Just one survivor -- a 14-year-old Franco-Comoran girl -- has been found in the sea, having clung to a floating material in the darkness. "Up to now we haven't found any other survivors, but we haven't given up hope," Comoran vice-president Idi Nadhoim told Reuters by telephone.

As a flotilla of boats took to sea off the main Grande Comore island at first light, angry Comoran expatriates tried to block passengers from checking into another Yemenia flight from Paris' Charles de Gaulle airport to Yemen.

"We don't want any more coffins travelling. We don't want Yemenia any more," said one protester Idris Ahmed.

About 60 people who had been due to take the flight did not check in, though the airports authority spokeswoman could not say if the protest was the cause or if they had decided not to travel for another reason. About 100 people did check in and the flight took off.

The survivor from the doomed flight, identified as Bakari Bahia, had cuts to her face and a fractured collar-bone, but was stable overnight.
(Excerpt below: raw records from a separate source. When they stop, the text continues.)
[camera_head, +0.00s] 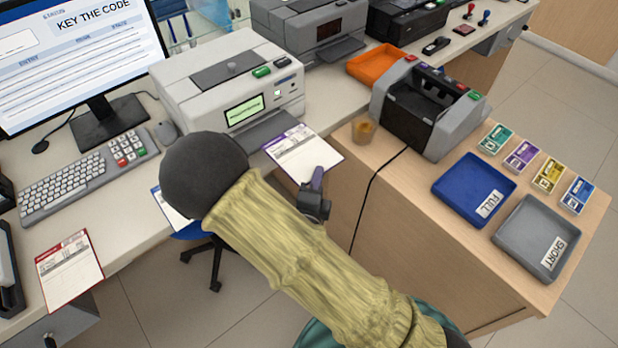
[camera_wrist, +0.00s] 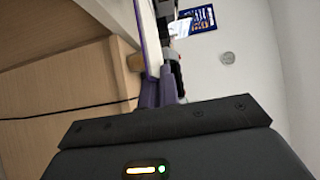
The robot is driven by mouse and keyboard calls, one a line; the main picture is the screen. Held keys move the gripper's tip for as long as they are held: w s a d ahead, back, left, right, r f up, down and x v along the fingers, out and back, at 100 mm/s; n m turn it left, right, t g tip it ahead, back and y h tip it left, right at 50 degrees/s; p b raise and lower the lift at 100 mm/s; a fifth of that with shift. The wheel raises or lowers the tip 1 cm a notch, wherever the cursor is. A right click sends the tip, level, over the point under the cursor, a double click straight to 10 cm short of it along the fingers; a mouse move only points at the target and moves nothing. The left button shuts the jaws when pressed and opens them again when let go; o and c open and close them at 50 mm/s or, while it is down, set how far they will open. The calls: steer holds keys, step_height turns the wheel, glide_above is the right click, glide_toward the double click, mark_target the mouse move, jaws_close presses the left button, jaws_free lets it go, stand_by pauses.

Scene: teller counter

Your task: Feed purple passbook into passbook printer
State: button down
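The purple passbook (camera_head: 302,152) is a white sheet with a purple edge, held out in front of the passbook printer (camera_head: 225,85). The printer is a pale box with a lit green display and a dark grey front tray (camera_head: 262,132). The passbook's left edge meets the tray's right end in the picture; I cannot tell whether they touch. My gripper (camera_head: 316,180) is shut on the passbook's near edge. In the wrist view the passbook (camera_wrist: 148,38) shows edge-on between the purple fingers (camera_wrist: 160,92). My arm hides part of the counter.
A red passbook (camera_head: 69,270) lies at the left, and a blue one (camera_head: 172,209) is partly behind my arm. Keyboard (camera_head: 80,180) and monitor (camera_head: 75,55) stand left. At right are a note counter (camera_head: 420,110), an orange tray (camera_head: 375,66), a blue tray (camera_head: 465,187) and a grey tray (camera_head: 525,240).

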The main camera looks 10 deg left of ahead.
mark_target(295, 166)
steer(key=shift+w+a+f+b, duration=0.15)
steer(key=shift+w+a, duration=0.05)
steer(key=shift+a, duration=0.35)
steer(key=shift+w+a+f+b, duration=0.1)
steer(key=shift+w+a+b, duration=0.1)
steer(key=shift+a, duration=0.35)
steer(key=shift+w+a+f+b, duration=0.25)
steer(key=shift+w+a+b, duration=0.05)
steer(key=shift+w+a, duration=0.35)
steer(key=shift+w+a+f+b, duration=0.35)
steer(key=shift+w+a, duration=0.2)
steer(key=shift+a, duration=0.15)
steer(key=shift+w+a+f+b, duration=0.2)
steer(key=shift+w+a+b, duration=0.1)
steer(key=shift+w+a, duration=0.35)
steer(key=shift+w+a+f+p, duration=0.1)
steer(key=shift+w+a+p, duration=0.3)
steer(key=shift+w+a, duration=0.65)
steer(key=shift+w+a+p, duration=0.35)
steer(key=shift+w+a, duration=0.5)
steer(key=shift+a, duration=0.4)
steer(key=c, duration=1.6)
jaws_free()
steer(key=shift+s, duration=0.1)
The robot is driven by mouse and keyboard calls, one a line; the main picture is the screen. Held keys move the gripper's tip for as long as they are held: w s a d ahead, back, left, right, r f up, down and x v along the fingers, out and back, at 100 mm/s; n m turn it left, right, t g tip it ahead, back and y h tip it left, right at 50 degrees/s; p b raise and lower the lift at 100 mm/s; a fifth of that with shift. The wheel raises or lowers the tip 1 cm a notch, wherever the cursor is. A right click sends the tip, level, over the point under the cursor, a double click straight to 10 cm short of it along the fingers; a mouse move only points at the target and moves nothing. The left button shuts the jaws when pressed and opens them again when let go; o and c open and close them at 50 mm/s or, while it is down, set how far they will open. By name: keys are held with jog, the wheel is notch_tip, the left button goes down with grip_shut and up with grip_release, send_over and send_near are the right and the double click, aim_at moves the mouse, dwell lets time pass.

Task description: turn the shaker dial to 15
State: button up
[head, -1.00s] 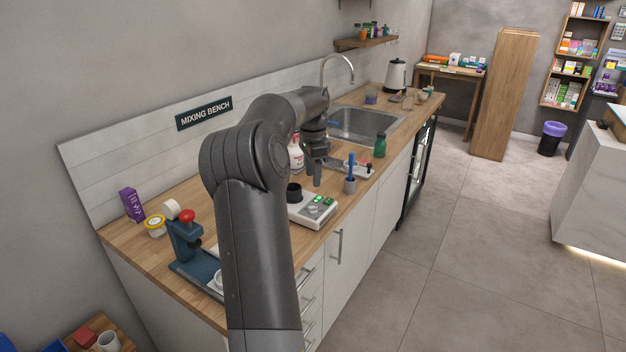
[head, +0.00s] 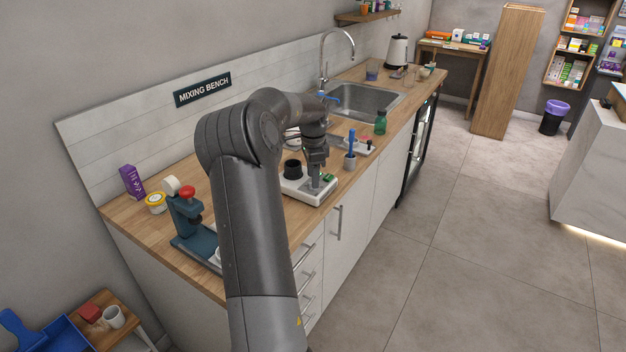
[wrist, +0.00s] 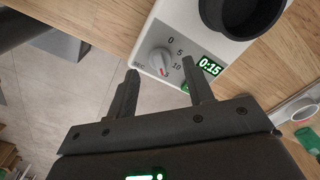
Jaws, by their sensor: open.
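The shaker (head: 296,193) is a white box on the wooden counter with a black cup holder (head: 292,168) on top; its white panel also shows in the wrist view (wrist: 190,28). Its round grey dial (wrist: 159,59) has a reddish mark at its lower right side. The numbers 0, 5 and 10 show around it; a 15 label is not visible. The green display (wrist: 209,66) reads 0:15. My gripper (wrist: 160,80) is open and empty, with its fingertips near the dial, one at each side. In the head view my gripper (head: 315,186) is over the shaker's control panel and hides the dial.
A grey pot with a blue-handled tool (head: 350,158) stands just right of the shaker. A green bottle (head: 381,123) and the sink (head: 365,101) are farther back. A blue press with a red knob (head: 188,212) stands at the near left.

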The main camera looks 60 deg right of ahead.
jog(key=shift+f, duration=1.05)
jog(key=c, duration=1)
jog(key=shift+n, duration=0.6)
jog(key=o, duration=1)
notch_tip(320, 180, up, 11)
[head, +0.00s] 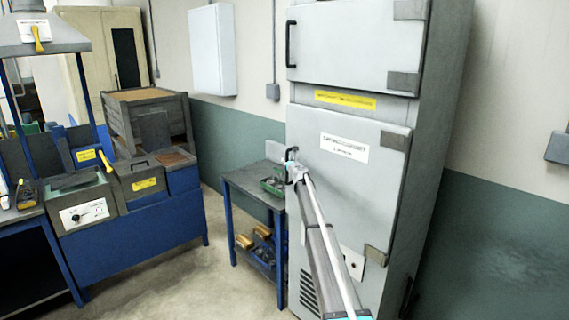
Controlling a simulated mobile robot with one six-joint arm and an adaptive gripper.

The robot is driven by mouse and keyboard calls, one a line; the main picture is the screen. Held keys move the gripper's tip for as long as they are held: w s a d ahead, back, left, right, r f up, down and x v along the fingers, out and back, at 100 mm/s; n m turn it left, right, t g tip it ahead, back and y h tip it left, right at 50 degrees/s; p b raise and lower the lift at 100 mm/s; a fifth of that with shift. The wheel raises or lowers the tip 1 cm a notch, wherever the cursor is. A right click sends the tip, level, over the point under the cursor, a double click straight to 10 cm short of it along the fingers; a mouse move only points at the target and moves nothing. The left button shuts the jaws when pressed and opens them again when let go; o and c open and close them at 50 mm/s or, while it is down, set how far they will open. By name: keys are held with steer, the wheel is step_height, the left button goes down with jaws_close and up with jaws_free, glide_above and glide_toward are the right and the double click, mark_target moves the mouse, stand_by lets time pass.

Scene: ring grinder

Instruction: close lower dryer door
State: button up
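The dryer (433,150) is a tall grey cabinet right of centre. Its lower door (350,200) is a light grey panel with a white label, and its hinges are on the right side. The door lies close to the cabinet front; I cannot tell whether a small gap stays at its left edge. My gripper (291,163) is at the door's left edge, near where its handle would be. My arm crosses in front of the door. The gripper is small here and its fingers blend with the handle area, so whether it is open or shut is unclear.
The dryer's upper door (345,45) looks shut, with a black handle at its left. A small blue-legged table (240,182) with parts stands just left of the dryer. A blue workstation (140,225) is further left. Bare floor (190,280) lies between.

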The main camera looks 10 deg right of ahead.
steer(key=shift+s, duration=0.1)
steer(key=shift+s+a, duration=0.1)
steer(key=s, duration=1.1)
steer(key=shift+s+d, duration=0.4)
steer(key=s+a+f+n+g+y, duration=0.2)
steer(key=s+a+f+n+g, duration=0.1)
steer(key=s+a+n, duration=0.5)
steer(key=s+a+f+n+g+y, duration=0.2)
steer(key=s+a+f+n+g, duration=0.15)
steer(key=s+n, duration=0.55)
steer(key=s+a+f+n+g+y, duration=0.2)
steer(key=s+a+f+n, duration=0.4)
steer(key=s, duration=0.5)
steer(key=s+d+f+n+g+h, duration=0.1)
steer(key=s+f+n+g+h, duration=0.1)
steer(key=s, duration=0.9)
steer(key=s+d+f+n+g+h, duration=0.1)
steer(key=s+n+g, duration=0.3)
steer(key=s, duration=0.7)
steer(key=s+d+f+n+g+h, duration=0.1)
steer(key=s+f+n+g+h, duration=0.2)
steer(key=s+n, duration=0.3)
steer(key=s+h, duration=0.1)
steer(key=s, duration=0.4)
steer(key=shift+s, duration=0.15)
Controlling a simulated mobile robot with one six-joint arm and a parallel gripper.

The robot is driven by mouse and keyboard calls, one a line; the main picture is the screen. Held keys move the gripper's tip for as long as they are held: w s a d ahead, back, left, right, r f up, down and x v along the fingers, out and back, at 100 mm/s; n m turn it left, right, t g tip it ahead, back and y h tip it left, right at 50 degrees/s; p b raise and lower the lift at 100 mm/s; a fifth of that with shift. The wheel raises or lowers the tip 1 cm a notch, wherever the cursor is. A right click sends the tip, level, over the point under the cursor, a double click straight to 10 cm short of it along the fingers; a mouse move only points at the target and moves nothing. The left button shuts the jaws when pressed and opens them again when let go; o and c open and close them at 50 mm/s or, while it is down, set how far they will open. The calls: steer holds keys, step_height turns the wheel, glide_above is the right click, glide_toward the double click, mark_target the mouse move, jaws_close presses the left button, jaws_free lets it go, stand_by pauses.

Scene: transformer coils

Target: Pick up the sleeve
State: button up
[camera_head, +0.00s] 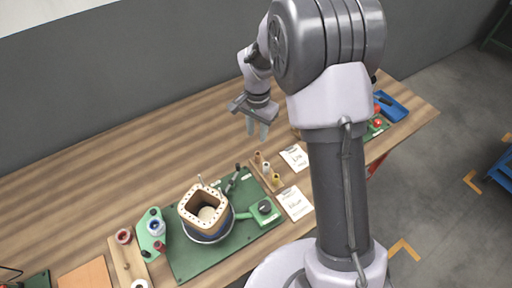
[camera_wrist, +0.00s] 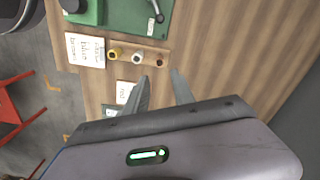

She was picked up during rescue efforts on Tuesday by local fishermen and speedboats.

The survivor's father, Bakari Kassim, told French TV channel i-Tele that he had contacted his daughter by telephone.

"I asked her what happened and she said 'We saw the plane fall in the water. I found myself in the water. I was hearing people speak but I couldn't see anyone. I was in the dark. I couldn't see anything. Daddy, I couldn't swim very well. I grabbed on to something but I don't know what,.'"

Sixty-six French nationals were aboard the flight, Paris officials said. Though a full list has not yet been published, a Yemeni official said there were also nationals from Canada, Comoros, Ethiopia, Indonesia, Morocco, the Palestinian territories, the Philippines and Yemen on board.